O colegiado, acompanhando o voto do relator, ministro Dias Toffoli, considerou o IR e a CSLL podem incidir sobre valores relativos a lucros cessantes (que substituem o acréscimo patrimonial que deixou de ser auferido em razão de um ilícito), mas não sobre danos emergentes, que não acrescentam patrimônio. No entendimento do colegiado os juros de mora legais servem para recompor o patrimônio do Credor que precisou se socorrer de outros créditos para suportar a ausência do crédito retido indevidamente pelo fisco.

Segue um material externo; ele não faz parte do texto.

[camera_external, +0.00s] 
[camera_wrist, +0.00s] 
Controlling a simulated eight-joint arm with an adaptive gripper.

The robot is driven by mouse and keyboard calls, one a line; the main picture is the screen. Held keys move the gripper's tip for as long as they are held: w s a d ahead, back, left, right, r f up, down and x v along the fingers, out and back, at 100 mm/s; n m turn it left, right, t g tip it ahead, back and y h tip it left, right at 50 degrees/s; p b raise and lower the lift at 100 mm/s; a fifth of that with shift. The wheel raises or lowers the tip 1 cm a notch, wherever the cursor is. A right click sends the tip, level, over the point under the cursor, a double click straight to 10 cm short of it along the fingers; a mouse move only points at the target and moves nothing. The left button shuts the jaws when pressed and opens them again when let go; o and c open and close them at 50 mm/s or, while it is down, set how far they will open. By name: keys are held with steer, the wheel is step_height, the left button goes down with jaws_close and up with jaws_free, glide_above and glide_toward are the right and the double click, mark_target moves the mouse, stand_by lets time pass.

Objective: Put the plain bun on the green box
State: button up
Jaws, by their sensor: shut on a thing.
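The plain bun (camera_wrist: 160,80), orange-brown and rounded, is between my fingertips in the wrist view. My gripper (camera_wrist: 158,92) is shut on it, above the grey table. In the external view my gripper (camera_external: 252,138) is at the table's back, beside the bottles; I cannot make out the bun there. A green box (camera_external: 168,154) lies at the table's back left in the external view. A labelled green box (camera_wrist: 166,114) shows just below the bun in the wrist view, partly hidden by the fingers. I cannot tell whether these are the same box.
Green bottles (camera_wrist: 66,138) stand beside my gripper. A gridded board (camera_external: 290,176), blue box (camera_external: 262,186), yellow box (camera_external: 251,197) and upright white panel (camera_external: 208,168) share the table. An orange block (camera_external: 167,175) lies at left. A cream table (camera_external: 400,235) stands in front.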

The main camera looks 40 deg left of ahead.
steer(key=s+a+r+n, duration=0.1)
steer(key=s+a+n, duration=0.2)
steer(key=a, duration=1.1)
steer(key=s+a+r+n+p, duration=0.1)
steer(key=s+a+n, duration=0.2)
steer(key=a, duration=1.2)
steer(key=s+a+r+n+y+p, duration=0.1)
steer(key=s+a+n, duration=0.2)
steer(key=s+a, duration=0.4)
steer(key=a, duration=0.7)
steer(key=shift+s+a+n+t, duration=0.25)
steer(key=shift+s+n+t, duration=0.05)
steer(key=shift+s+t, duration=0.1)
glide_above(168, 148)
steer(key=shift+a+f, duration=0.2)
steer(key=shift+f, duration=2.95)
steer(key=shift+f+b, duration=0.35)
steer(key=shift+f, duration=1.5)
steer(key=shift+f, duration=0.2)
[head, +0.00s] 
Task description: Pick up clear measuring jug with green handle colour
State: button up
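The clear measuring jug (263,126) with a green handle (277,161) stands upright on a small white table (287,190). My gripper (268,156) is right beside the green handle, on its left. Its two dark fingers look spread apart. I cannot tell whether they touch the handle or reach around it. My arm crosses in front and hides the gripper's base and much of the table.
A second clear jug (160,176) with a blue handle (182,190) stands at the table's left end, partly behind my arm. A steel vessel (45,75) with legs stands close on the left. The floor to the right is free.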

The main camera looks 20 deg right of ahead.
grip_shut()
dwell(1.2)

Houve modulação dos efeitos desta decisão, já no âmbito dos Embargos de Declaração ao julgamento do Recurso Extraordinário (RE) 1063187, onde ficou claro que: “[…] a decisão embargada se aplica apenas nas hipóteses em que há o acréscimo de juros moratórios mediante a taxa Selic em questão na repetição de indébito tributário (inclusive na realizada por meio de compensação), seja na esfera administrativa, seja na esfera judicial. 3. Modulação dos efeitos da decisão embargada, estabelecendo-se que ela produza efeitos ex nunc a partir de 30/9/21 (data da publicação da ata de julgamento do mérito), ficando ressalvados: a) as ações ajuizadas até 17/9/21 (data do início do julgamento do mérito); b) os fatos geradores anteriores à 30/9/21 em relação aos quais não tenha havido o pagamento do IRPJ ou da CSLL a que se refere a tese de repercussão geral. 4. Embargos de declaração parcialmente acolhidos.” (grifos nossos)

Nesse quadro, resta evidente a não incidência de IRPJ e CSLL sobre a repetição de indébito tributário para as Empresas que, mesmo tendo fatos geradores anteriores a Setembro de 2021, não recolheram os mencionados tributos decorrentes da tese firmada pelo Tribunal.

Mas o assunto não se esgota, há que se discutir a incidência do PIS/COFINS, sobre os JUROS decorrentes da Repetição de Indébito Tributário. Ao que parece, a melhor interpretação da norma é considerar indevida também esta incidência.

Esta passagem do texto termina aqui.